**OBJECTIVE:**
Exactly the lines from the one containing "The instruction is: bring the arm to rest" through the final line of the listing are to be retyped, and nothing more.

--- START DATA LINES ---

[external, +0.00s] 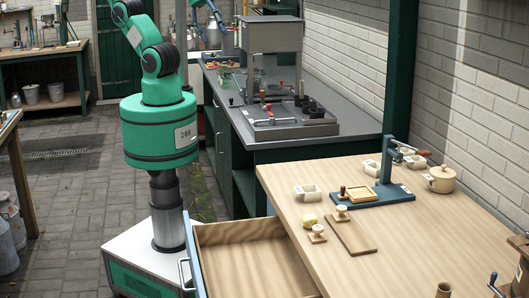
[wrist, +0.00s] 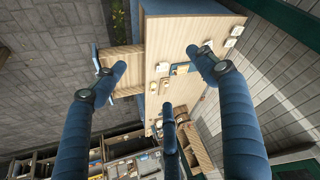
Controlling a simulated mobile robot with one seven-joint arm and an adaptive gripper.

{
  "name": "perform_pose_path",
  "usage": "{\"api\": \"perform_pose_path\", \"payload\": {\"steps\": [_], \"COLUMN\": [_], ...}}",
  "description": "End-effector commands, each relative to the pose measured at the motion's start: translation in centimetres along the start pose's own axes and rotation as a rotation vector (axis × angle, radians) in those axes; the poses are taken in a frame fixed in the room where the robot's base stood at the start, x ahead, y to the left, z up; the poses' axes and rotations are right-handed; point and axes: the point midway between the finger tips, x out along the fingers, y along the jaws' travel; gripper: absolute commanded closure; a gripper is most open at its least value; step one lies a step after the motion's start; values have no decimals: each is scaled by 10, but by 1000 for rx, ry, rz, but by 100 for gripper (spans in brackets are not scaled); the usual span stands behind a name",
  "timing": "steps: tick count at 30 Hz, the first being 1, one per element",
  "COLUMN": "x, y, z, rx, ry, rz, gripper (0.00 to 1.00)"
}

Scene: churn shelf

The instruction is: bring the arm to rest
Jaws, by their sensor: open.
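A drawer (external: 247,232), pulled out and empty, projects from the table (external: 440,225) beside my base. On the table stand a blue press (external: 388,170), a lidded pot (external: 441,180), small pale boxes and a wooden board (external: 350,236). A grey counter (external: 350,112) stands behind.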

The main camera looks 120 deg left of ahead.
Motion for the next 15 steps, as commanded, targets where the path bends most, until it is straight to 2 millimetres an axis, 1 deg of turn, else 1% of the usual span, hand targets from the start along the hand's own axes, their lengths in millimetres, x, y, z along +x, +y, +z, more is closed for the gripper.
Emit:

--- END DATA LINES ---

**OUTPUT FOR THIS EXERCISE:**
The instruction is: bring the arm to rest
Jaws, by their sensor: open.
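A drawer (external: 247,232), pulled out and empty, projects from the table (external: 440,225) beside my base. On the table stand a blue press (external: 388,170), a lidded pot (external: 441,180), small pale boxes and a wooden board (external: 350,236). A grey counter (external: 350,112) stands behind.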

The main camera looks 120 deg left of ahead.
Motion for the next 15 steps, as commanded, targets where the path bends most, until it is straight to 2 millimetres an axis, 1 deg of turn, else 1% of the usual span, hand targets from the start along the hand's own axes, their lengths in millimetres, x, y, z along +x, +y, +z, more is closed for the gripper.
Emit:

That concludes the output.